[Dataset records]
________________________________________
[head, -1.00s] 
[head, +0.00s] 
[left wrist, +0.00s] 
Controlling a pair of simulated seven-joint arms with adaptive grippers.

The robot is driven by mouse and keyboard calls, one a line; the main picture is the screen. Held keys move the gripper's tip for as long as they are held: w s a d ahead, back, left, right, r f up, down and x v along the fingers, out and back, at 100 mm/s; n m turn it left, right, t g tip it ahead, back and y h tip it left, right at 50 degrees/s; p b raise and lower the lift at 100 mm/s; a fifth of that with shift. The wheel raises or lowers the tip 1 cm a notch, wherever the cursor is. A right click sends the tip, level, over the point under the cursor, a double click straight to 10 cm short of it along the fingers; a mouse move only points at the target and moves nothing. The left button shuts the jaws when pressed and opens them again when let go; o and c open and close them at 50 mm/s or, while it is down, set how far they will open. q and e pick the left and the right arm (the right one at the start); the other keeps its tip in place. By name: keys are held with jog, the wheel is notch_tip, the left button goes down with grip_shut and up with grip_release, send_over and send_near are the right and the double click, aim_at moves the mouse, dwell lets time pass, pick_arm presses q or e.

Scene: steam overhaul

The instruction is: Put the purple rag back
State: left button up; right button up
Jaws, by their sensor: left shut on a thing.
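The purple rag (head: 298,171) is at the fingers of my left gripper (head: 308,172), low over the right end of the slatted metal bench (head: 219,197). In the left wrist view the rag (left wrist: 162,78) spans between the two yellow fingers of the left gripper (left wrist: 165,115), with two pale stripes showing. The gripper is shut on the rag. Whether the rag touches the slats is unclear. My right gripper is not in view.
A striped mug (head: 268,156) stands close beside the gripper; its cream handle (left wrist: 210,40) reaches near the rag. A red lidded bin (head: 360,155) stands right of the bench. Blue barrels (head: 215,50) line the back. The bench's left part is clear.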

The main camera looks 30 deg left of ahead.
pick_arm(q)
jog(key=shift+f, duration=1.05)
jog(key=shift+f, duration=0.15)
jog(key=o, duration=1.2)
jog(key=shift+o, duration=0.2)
________________________________________
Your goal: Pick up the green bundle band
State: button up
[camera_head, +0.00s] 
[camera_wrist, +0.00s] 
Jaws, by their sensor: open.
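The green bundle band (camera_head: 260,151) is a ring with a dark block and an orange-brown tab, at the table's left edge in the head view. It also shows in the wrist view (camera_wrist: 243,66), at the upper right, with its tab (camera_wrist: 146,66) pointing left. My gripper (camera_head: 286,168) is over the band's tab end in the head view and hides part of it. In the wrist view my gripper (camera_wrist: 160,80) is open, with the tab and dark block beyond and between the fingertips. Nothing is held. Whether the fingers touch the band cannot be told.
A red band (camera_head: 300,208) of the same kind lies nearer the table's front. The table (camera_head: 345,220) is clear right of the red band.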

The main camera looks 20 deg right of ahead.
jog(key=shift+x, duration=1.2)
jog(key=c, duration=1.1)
________________________________________
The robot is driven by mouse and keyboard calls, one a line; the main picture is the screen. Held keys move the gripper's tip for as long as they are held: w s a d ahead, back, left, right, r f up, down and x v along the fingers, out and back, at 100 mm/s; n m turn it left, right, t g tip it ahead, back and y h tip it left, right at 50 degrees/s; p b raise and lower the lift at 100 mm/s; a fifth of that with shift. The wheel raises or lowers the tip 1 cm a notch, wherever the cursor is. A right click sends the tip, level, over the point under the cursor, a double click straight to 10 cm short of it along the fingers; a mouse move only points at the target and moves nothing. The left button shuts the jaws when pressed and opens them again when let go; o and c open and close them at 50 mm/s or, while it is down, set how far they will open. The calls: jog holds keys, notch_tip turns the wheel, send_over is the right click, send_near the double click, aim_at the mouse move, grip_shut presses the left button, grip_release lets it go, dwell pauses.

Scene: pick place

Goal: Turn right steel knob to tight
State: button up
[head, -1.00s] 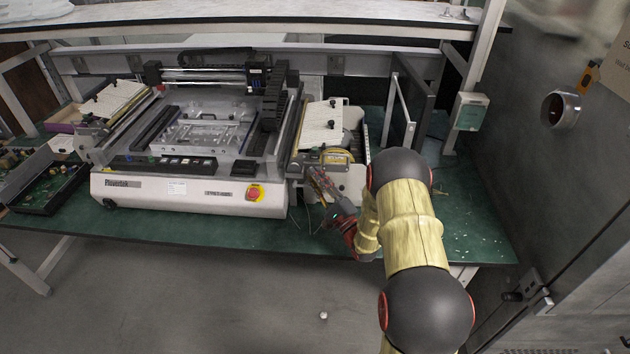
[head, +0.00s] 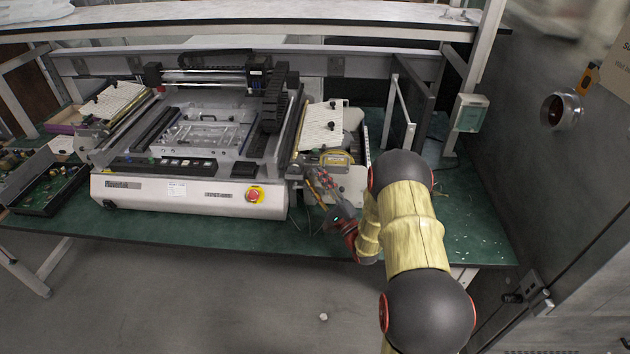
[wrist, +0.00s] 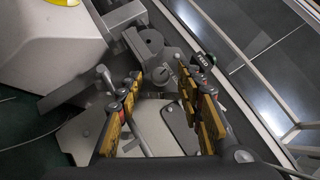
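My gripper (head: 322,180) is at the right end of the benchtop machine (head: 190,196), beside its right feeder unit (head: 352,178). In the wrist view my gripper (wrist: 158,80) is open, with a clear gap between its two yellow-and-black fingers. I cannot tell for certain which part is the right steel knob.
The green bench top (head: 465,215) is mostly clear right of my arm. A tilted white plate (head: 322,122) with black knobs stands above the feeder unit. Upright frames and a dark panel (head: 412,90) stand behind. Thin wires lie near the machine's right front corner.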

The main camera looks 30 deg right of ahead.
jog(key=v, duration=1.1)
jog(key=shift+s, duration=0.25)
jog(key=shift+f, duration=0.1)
________________________________________
» **Work required**:
Copy each line of the data above that holds "Scene".

» **Task answer**:
Scene: steam overhaul
Scene: pick place

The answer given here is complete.